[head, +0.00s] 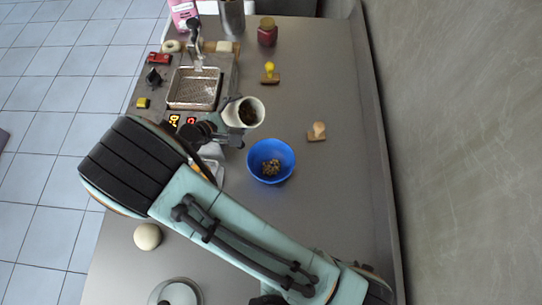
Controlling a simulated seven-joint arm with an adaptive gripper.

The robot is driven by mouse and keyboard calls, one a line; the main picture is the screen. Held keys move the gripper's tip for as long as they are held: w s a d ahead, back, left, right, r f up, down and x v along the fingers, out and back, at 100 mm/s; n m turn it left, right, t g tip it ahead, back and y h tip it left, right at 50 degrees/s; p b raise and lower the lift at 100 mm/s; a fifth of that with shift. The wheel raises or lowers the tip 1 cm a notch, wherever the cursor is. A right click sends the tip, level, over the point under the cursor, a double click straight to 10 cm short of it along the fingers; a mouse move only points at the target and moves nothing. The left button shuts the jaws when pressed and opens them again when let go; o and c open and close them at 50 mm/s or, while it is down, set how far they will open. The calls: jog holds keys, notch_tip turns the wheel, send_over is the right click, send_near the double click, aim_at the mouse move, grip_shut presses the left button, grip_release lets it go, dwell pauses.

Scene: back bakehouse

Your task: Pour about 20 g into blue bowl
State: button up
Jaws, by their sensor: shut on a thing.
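The blue bowl (288,153) stands on the grey worktop, with a small heap of brown bits (271,167) in its bottom. My gripper (229,130) is shut on a white cup (235,107), just up and left of the bowl in the picture. The cup is tilted, its mouth facing the camera and the right, and dark brown bits (248,112) lie inside. The cup appears apart from the bowl, and no falling stream shows. My arm partly hides a pale object below the gripper.
A machine with a metal tray (194,88) and lit digits (174,121), too small to read surely, stands left of the cup. A wooden piece (317,133), a yellow-topped stamp (270,75) and a red jar (267,32) stand nearby. The worktop right of the bowl is clear.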

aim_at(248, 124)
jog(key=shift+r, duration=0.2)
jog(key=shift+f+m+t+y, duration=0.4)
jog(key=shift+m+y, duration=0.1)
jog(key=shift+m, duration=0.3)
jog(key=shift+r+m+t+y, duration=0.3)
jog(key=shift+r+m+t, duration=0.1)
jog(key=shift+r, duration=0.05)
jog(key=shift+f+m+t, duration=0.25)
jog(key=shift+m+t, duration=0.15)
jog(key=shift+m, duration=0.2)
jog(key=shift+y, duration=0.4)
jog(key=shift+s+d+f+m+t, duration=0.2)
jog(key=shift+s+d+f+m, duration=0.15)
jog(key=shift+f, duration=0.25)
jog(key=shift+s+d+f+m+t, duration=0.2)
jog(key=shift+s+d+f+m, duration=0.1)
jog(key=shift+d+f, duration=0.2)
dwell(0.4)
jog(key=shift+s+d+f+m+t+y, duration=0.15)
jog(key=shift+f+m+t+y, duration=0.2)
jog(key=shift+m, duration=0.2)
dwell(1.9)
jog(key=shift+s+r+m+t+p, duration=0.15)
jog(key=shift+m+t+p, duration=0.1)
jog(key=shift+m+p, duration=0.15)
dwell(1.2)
+---+
◆ **PROMPT**: Leave the pictures out, and print every line of the listing exactly as written.

◆ **EXERCISE RESPONSE**:
[head, +0.00s] 
Controlling a simulated seven-joint arm with an adaptive gripper.

The robot is driven by mouse and keyboard calls, one a line; the main picture is the screen. Held keys move the gripper's tip for as long as they are held: w s a d ahead, back, left, right, r f up, down and x v along the fingers, out and back, at 100 mm/s; n m turn it left, right, t g tip it ahead, back and y h tip it left, right at 50 degrees/s; p b raise and lower the lift at 100 mm/s; a fifth of that with shift. The wheel raises or lowers the tip 1 cm a notch, wherever the cursor is. A right click sends the tip, level, over the point under the cursor, a double click straight to 10 cm short of it along the fingers; a mouse move only points at the target and moves nothing. The left button shuts the jaws when pressed and opens them again when let go; o and c open and close them at 50 mm/s or, while it is down, set how far they will open. The calls: jog holds keys, notch_tip turns the wheel, send_over is the right click, send_near the double click, aim_at the mouse move, grip_shut presses the left button, grip_release lets it go, dwell pauses.

Scene: back bakehouse

Your task: Pour about 20 g into blue bowl
State: button up
Jaws, by their sensor: shut on a thing.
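The blue bowl (288,153) stands on the grey worktop, with a small heap of brown bits (271,167) in its bottom. My gripper (229,130) is shut on a white cup (235,107), just up and left of the bowl in the picture. The cup is tilted, its mouth facing the camera and the right, and dark brown bits (248,112) lie inside. The cup appears apart from the bowl, and no falling stream shows. My arm partly hides a pale object below the gripper.
A machine with a metal tray (194,88) and lit digits (174,121), too small to read surely, stands left of the cup. A wooden piece (317,133), a yellow-topped stamp (270,75) and a red jar (267,32) stand nearby. The worktop right of the bowl is clear.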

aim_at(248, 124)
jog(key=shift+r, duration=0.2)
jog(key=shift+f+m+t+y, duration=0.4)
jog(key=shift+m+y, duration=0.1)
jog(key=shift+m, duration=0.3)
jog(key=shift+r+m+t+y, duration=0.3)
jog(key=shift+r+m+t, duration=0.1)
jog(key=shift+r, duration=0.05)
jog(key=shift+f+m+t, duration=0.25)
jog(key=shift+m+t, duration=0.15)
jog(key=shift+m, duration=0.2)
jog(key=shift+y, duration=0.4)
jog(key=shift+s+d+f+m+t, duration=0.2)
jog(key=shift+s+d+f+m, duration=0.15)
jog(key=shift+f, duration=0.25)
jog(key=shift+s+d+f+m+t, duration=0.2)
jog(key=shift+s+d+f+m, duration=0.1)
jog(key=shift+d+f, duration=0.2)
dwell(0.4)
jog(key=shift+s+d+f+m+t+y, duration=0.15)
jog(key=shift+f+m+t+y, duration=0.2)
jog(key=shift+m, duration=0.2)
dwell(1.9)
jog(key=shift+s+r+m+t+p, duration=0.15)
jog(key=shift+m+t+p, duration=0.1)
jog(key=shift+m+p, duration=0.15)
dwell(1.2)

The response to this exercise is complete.